**WORK REQUIRED**
Make an exact copy of the entries, and keep any pictures out of it.

== SUPPLIED MATERIAL ==

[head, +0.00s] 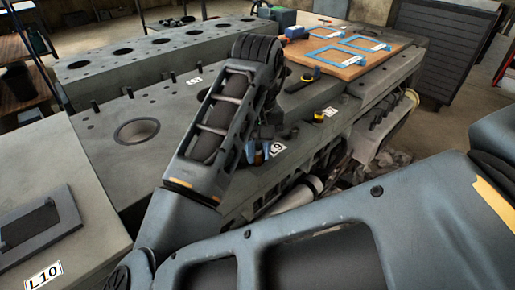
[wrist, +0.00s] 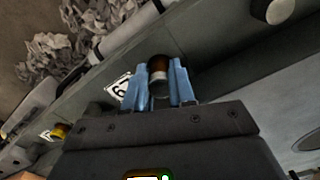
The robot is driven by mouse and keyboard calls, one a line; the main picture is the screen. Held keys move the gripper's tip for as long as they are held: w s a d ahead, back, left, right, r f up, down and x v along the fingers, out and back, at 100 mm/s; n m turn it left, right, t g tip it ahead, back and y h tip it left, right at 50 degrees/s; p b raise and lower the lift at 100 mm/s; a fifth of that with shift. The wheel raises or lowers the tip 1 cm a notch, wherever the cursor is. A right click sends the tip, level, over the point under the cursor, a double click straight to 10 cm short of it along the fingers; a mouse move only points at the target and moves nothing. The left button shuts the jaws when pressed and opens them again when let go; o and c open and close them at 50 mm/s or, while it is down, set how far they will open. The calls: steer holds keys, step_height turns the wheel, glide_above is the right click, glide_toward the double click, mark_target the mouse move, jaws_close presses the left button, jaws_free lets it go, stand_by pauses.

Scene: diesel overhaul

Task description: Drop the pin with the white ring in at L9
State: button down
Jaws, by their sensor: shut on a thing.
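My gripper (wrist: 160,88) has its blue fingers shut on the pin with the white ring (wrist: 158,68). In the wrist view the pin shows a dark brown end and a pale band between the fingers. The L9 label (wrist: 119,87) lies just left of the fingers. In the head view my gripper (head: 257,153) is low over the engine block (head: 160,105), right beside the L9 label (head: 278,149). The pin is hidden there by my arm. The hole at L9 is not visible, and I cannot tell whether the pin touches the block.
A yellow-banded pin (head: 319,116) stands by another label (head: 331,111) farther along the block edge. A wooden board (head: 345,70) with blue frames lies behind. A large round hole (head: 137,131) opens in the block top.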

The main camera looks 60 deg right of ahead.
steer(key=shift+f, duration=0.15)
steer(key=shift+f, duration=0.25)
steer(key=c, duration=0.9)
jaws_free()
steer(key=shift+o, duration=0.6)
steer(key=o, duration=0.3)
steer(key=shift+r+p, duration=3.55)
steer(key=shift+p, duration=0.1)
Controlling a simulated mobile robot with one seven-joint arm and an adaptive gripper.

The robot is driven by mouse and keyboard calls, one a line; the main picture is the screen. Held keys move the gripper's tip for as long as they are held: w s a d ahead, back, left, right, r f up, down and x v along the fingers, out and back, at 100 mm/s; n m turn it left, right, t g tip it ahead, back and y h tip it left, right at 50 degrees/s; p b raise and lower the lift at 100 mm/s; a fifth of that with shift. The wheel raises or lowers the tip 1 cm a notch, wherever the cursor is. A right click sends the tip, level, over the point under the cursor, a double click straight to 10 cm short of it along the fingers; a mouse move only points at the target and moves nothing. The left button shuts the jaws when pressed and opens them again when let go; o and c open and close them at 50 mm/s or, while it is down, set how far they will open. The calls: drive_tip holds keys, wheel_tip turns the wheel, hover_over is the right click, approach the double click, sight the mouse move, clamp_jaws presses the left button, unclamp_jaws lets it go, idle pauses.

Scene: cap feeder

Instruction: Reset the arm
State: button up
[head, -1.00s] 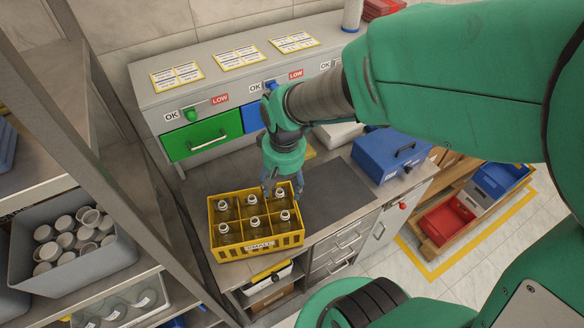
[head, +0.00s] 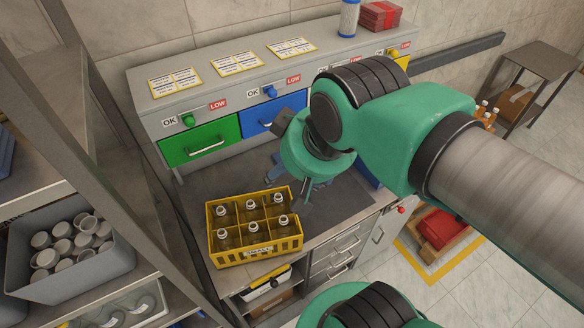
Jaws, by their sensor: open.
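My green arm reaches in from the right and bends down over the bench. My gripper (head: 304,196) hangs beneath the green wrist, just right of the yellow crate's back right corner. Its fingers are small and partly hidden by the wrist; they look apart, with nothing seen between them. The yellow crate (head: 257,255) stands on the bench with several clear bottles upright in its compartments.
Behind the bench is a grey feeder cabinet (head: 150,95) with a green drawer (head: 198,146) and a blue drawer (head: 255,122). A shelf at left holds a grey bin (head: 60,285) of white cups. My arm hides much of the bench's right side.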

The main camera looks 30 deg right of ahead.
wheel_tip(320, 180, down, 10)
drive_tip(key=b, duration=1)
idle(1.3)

===

**RESPONSE TO THIS EXERCISE**
[head, +0.00s] 
[wrist, +0.00s] 
The robot is driven by mouse and keyboard calls, one a line; the main picture is the screen. Held keys move the gripper's tip for as long as they are held: w s a d ahead, back, left, right, r f up, down and x v along the fingers, out and back, at 100 mm/s; n m turn it left, right, t g tip it ahead, back and y h tip it left, right at 50 degrees/s; p b raise and lower the lift at 100 mm/s; a fifth of that with shift. The wheel raises or lowers the tip 1 cm a notch, wherever the cursor is. A right click sends the tip, level, over the point under the cursor, a double click straight to 10 cm short of it along the fingers; a mouse move only points at the target and moves nothing. The left button shuts the jaws when pressed and opens them again when let go; o and c open and close them at 50 mm/s or, while it is down, set how far they will open. The calls: steer holds keys, step_height turns the wheel, glide_above is the right click, glide_toward the double click, mark_target the mouse move, jaws_close presses the left button, jaws_free lets it go, stand_by pauses.

Scene: diesel overhaul

Task description: Drop the pin with the white ring in at L9
State: button down
Jaws, by their sensor: shut on a thing.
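My gripper (wrist: 160,88) has its blue fingers shut on the pin with the white ring (wrist: 158,68). In the wrist view the pin shows a dark brown end and a pale band between the fingers. The L9 label (wrist: 119,87) lies just left of the fingers. In the head view my gripper (head: 257,153) is low over the engine block (head: 160,105), right beside the L9 label (head: 278,149). The pin is hidden there by my arm. The hole at L9 is not visible, and I cannot tell whether the pin touches the block.
A yellow-banded pin (head: 319,116) stands by another label (head: 331,111) farther along the block edge. A wooden board (head: 345,70) with blue frames lies behind. A large round hole (head: 137,131) opens in the block top.

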The main camera looks 60 deg right of ahead.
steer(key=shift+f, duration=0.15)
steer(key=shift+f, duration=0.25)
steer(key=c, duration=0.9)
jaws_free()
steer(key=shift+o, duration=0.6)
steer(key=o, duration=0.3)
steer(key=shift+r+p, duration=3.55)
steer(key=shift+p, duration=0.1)
Controlling a simulated mobile robot with one seven-joint arm and an adaptive gripper.

The robot is driven by mouse and keyboard calls, one a line; the main picture is the screen. Held keys move the gripper's tip for as long as they are held: w s a d ahead, back, left, right, r f up, down and x v along the fingers, out and back, at 100 mm/s; n m turn it left, right, t g tip it ahead, back and y h tip it left, right at 50 degrees/s; p b raise and lower the lift at 100 mm/s; a fifth of that with shift. The wheel raises or lowers the tip 1 cm a notch, wherever the cursor is. A right click sends the tip, level, over the point under the cursor, a double click straight to 10 cm short of it along the fingers; a mouse move only points at the target and moves nothing. The left button shuts the jaws when pressed and opens them again when let go; o and c open and close them at 50 mm/s or, while it is down, set how far they will open. The calls: drive_tip holds keys, wheel_tip turns the wheel, hover_over is the right click, approach the double click, sight the mouse move, clamp_jaws presses the left button, unclamp_jaws lets it go, idle pauses.

Scene: cap feeder

Instruction: Reset the arm
State: button up
[head, -1.00s] 
[head, +0.00s] 
Jaws, by their sensor: open.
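My green arm reaches in from the right and bends down over the bench. My gripper (head: 304,196) hangs beneath the green wrist, just right of the yellow crate's back right corner. Its fingers are small and partly hidden by the wrist; they look apart, with nothing seen between them. The yellow crate (head: 257,255) stands on the bench with several clear bottles upright in its compartments.
Behind the bench is a grey feeder cabinet (head: 150,95) with a green drawer (head: 198,146) and a blue drawer (head: 255,122). A shelf at left holds a grey bin (head: 60,285) of white cups. My arm hides much of the bench's right side.

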The main camera looks 30 deg right of ahead.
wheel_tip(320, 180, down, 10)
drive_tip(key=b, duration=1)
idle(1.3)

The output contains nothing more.